WORK TO DO: Look for the string "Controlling" in the lines and copy each line that has it.
***** DATA SECTION
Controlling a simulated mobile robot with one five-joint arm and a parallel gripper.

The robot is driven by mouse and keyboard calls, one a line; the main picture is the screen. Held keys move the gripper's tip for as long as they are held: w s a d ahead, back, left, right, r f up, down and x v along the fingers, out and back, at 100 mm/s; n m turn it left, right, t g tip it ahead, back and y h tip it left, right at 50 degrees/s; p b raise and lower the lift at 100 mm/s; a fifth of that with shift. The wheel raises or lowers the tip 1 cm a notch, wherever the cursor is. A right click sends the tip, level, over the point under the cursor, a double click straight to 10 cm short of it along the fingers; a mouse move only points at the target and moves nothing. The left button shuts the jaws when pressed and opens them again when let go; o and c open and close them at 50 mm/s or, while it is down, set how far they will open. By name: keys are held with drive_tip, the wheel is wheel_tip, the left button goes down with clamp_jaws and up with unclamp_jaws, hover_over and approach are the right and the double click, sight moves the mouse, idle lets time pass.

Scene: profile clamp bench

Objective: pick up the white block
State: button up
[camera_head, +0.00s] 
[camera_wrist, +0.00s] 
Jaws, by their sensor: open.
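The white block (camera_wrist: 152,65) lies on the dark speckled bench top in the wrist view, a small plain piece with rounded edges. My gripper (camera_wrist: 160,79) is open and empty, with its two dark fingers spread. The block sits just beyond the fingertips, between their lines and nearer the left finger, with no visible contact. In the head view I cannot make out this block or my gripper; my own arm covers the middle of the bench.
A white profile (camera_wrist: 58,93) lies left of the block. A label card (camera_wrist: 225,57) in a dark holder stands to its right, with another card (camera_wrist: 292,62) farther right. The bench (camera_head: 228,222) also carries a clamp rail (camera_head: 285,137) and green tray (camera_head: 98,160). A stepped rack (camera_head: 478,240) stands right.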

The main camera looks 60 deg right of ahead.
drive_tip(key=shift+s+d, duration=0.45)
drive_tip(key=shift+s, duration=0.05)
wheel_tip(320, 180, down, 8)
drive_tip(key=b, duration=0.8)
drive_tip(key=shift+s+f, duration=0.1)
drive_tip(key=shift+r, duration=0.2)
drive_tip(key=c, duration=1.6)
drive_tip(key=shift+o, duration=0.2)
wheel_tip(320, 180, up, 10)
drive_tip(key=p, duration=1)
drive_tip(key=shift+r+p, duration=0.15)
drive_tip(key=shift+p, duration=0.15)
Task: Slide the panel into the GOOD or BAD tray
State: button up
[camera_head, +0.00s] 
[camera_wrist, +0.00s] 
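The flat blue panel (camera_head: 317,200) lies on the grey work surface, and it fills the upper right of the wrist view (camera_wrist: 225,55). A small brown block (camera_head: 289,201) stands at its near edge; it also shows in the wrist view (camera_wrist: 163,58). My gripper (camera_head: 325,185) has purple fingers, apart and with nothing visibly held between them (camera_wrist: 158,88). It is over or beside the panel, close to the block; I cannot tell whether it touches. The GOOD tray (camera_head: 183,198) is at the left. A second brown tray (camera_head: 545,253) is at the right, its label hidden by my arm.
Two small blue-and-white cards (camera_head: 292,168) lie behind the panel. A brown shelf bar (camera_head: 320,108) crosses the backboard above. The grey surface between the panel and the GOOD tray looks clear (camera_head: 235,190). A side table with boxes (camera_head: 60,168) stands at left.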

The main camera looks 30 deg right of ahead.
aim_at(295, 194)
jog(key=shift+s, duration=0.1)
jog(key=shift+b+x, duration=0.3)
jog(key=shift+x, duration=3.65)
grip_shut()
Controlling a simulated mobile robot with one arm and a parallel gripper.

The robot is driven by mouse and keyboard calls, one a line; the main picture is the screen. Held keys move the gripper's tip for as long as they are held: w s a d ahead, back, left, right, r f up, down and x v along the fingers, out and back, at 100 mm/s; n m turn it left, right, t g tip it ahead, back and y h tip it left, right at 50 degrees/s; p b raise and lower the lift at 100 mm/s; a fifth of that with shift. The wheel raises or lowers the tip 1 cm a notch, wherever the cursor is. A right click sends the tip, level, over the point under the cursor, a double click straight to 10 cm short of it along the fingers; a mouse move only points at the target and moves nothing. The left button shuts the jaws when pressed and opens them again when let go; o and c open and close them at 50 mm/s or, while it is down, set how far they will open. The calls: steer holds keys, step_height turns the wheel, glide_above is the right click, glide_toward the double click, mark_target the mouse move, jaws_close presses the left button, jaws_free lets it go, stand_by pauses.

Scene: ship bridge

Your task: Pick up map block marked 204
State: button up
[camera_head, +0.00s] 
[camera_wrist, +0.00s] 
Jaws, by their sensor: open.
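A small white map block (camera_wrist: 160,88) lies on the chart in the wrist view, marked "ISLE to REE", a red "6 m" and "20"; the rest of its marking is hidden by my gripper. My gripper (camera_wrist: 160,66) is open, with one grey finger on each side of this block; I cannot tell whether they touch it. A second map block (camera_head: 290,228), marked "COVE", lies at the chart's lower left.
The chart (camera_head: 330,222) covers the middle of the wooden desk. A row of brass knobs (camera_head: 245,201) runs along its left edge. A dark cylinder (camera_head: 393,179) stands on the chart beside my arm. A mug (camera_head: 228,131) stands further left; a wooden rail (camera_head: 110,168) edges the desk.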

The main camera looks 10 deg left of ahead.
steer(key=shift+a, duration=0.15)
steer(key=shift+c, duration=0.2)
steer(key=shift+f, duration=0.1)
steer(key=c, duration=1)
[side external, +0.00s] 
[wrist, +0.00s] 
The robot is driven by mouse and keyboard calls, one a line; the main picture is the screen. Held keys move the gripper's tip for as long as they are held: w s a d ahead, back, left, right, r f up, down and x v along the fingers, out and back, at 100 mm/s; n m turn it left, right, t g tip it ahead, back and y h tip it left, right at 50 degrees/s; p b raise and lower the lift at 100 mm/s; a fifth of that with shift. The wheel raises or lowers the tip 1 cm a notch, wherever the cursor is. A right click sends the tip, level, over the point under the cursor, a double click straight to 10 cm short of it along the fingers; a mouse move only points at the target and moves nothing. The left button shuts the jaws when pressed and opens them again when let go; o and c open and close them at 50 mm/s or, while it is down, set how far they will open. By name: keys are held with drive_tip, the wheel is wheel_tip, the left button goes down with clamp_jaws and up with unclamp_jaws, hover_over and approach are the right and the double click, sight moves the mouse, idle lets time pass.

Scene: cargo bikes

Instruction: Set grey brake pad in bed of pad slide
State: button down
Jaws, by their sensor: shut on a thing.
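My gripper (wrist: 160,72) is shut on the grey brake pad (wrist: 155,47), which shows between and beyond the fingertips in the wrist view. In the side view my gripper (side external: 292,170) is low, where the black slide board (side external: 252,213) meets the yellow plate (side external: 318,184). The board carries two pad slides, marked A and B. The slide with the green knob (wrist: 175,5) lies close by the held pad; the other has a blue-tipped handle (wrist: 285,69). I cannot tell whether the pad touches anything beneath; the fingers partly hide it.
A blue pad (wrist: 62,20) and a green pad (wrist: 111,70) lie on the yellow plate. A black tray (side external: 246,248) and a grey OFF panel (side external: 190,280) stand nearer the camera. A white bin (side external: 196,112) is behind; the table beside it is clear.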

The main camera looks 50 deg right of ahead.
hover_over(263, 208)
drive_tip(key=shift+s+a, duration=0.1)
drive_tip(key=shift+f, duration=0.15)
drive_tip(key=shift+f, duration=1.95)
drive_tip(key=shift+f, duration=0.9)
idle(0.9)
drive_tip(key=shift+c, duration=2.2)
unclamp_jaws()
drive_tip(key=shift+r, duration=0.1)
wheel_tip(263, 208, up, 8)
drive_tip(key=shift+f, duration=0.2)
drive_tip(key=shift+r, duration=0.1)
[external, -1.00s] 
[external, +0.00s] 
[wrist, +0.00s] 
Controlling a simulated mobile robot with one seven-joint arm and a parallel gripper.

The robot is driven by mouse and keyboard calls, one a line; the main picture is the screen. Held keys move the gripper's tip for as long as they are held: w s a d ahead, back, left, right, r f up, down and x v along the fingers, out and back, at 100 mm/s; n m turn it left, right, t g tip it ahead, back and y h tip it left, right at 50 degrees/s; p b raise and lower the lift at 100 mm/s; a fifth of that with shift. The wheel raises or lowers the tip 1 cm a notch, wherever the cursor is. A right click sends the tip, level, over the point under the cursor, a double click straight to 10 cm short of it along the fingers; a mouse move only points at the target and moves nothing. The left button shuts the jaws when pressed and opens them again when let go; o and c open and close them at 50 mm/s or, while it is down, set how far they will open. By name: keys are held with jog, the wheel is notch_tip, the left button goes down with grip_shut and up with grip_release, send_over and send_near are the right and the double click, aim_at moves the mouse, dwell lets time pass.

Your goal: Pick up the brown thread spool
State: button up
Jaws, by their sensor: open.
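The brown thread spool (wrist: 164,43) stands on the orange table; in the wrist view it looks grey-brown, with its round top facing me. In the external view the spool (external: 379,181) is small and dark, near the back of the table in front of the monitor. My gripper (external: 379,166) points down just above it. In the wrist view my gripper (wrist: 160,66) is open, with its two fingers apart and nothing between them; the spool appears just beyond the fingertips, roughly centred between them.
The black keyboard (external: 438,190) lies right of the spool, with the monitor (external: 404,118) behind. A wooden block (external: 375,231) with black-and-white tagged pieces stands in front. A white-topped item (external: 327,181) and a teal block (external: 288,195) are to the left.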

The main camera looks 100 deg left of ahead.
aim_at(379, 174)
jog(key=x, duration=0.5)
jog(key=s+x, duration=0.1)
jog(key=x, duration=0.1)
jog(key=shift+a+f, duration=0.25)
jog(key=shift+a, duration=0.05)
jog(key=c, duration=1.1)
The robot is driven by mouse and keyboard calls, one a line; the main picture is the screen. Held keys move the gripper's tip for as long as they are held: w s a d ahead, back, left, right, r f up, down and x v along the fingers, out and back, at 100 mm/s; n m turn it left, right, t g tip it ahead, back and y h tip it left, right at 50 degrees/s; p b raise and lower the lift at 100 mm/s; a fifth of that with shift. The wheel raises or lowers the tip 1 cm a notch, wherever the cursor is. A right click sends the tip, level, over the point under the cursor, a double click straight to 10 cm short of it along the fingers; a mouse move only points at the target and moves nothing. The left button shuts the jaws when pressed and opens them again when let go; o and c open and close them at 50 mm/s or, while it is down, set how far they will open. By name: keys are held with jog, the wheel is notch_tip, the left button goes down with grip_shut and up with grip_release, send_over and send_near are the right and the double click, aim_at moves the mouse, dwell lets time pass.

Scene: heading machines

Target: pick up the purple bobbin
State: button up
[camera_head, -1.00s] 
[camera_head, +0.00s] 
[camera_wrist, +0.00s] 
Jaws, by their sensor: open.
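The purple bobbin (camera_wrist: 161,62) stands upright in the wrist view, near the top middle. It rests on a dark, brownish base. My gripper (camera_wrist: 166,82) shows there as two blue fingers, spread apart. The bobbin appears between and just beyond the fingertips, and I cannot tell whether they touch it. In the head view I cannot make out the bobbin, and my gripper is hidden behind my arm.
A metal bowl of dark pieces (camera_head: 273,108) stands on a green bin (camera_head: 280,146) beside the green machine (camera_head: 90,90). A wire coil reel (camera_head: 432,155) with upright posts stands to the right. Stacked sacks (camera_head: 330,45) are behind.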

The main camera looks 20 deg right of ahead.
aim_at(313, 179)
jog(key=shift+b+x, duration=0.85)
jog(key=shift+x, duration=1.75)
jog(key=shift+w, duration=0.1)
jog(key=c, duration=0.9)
**********
FULL OUTPUT:
Controlling a simulated mobile robot with one five-joint arm and a parallel gripper.
Controlling a simulated mobile robot with one arm and a parallel gripper.
Controlling a simulated mobile robot with one seven-joint arm and a parallel gripper.

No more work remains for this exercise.